### Task to carry out
Copy out all lines where "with" appears.

_ _ _

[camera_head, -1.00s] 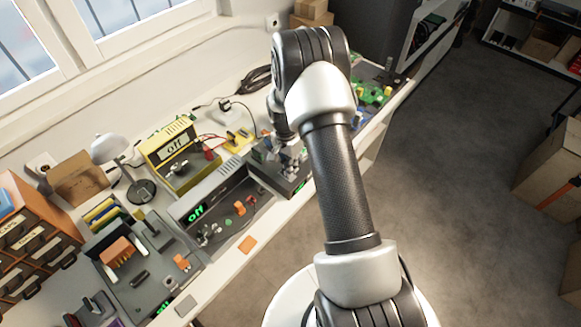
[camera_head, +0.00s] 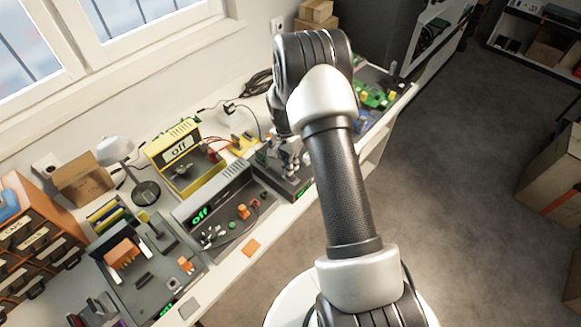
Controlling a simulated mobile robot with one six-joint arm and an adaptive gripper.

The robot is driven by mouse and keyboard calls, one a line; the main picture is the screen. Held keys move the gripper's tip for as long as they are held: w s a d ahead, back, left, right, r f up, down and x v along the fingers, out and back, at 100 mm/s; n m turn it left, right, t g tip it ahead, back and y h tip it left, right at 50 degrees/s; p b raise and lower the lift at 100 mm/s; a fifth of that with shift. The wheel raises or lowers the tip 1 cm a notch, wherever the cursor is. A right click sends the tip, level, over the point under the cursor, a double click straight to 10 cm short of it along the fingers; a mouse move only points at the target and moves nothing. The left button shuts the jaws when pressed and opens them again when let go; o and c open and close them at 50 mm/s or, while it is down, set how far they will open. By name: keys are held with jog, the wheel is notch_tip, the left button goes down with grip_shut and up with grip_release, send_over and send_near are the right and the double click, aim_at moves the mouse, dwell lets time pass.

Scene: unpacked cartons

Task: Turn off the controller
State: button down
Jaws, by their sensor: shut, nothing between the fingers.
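My gripper (camera_head: 291,165) is in front of a dark grey unit (camera_head: 268,177) on the workbench and hides much of it. The gripper is shut and empty; whether it touches the unit cannot be told. The unit has a small green display at its right front, too small to read. Left of it stands a grey device (camera_head: 182,208) whose green display reads "off". I cannot tell from the picture which unit is the controller.
A lamp (camera_head: 116,150), a grey tray unit (camera_head: 138,295) and an orange drawer cabinet (camera_head: 28,236) stand on the left. Green circuit boards (camera_head: 372,97) lie right of the gripper. Cables run along the wall. Floor to the right is clear up to the cartons (camera_head: 552,165).

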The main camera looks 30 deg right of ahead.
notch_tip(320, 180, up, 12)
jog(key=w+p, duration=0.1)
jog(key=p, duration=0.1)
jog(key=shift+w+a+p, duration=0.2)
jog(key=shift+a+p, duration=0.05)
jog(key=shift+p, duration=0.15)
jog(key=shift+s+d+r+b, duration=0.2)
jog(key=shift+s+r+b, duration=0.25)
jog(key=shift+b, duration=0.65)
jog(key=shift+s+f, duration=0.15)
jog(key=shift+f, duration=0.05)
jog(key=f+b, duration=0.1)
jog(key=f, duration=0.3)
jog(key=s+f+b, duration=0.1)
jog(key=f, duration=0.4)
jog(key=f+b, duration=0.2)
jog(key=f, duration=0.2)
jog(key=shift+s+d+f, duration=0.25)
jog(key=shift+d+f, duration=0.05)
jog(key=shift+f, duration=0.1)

_ _ _

### Expected output
Controlling a simulated mobile robot with one six-joint arm and an adaptive gripper.
The robot is driven by mouse and keyboard calls, one a line; the main picture is the screen. Held keys move the gripper's tip for as long as they are held: w s a d ahead, back, left, right, r f up, down and x v along the fingers, out and back, at 100 mm/s; n m turn it left, right, t g tip it ahead, back and y h tip it left, right at 50 degrees/s; p b raise and lower the lift at 100 mm/s; a fifth of that with shift. The wheel raises or lowers the tip 1 cm a notch, wherever the cursor is. A right click sends the tip, level, over the point under the cursor, a double click straight to 10 cm short of it along the fingers; a mouse move only points at the target and moves nothing. The left button shuts the jaws when pressed and opens them again when let go; o and c open and close them at 50 mm/s or, while it is down, set how far they will open. By name: keys are held with jog, the wheel is notch_tip, the left button goes down with grip_shut and up with grip_release, send_over and send_near are the right and the double click, aim_at moves the mouse, dwell lets time pass.

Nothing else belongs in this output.